周南市は「究極のクリーンエネルギー」として水素の利活用に注目。15年に中四国で初めて燃料電池自動車に水素を充てんする水素ステーション「イワタニ水素ステーション山口周南」をオープン。周南市鼓海の市有地1,259.7平方メートルを同年から10年間、㈱岩谷産業に無償で貸与した。この貸与は今後も10年間延長されることが、このほど決まった。
登録台数は微増にとどまる
市商工振興課コンビナート脱炭素推進室によると、昨年度末現在で燃料電池自動車の市内の登録台数は52台で、2021年度の35台▽22年度の38台▽23年度の43台と微増中。52台のうち個人所有は29台で、ほかに民間事業所8台▽市3台(うち1台はレンタル)▽県1台▽自動車ディーラー9台など。
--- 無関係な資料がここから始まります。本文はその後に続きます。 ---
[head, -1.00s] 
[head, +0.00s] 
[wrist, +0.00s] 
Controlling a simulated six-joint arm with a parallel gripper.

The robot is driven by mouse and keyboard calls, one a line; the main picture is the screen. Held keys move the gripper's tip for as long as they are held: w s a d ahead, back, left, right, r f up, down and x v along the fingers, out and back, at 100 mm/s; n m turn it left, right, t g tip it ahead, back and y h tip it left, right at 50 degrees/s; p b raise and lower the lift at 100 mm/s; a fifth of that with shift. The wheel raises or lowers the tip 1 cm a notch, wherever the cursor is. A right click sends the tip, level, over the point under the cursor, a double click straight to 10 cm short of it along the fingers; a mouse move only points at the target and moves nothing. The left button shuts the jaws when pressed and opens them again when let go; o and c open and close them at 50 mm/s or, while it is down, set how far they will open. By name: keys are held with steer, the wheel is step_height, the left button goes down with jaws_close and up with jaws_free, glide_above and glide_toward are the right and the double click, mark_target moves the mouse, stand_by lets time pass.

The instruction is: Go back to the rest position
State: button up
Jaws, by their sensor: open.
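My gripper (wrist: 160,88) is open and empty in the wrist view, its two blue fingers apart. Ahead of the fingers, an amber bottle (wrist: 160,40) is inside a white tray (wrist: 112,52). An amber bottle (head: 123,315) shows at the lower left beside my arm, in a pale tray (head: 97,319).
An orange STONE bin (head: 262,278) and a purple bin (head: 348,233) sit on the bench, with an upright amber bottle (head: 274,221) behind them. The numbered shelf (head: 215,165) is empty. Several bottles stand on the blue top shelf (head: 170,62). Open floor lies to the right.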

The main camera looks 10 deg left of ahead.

市のレンタル車両は平日には公用車として使い、閉庁日は所有者のトヨタレンタリース山口を通じて市民や観光客などに15分間275円(消費税、自動車保険、燃料費込み)で貸し出している。昨年度は27件の利用があった。
県内ステーションは周南市のみ
市は県とともに燃料電池自動車の購入にあたって1台100万円を助成。さらに国からの補助を加えると公的助成額は1台当たり250万円になり、800万円前後の燃料電池自動車なら約550万円で購入できることになる。ただし市、県、国の助成を利用する場合、対象者や対象車種に制限がある。
さらに市はイワタニ水素ステーション山口周南で充てんする燃料費の半額を助成している。市民以外も対象で、1キログラム1,650円の燃料が825円で充てんできる。大半の燃料電池車は5キログラムが満タン。1キログラムの燃料で500キロメートル走行でき、燃費は相当いい。同ステーションではドライバーがセルフで燃料を充てんする。
しかし燃料を充てんするステーションは県内ではまだ周南市にしかない。隣の福岡県や広島県にステーションはあるが、その増設に向けた機運は、まだ山口県内にはない。
次の10年へ“水素産地”の特性生かせ
周南市は㈱トクヤマなど周南コンビナートで大量かつ高純度に水素が生成される地域的な特性がある。市は第2次水素利活用計画を昨年4月に策定。計画終了の2030年度に向けて、市水素利活用推進協議会を通じて2050年の“水素社会”への具体的な政策を検討、推進していく。
10年前の同ステーションの開所式では、経済産業省の中国経済産業局長や村岡嗣政知事、当時の木村健一郎市長らがテープカットをして盛大に祝っている。今後の“次の10年”でどれだけ水素都市周南の地位がアップし、燃料電池車が普及していくのか、官民双方の手腕と取り組みが問われている。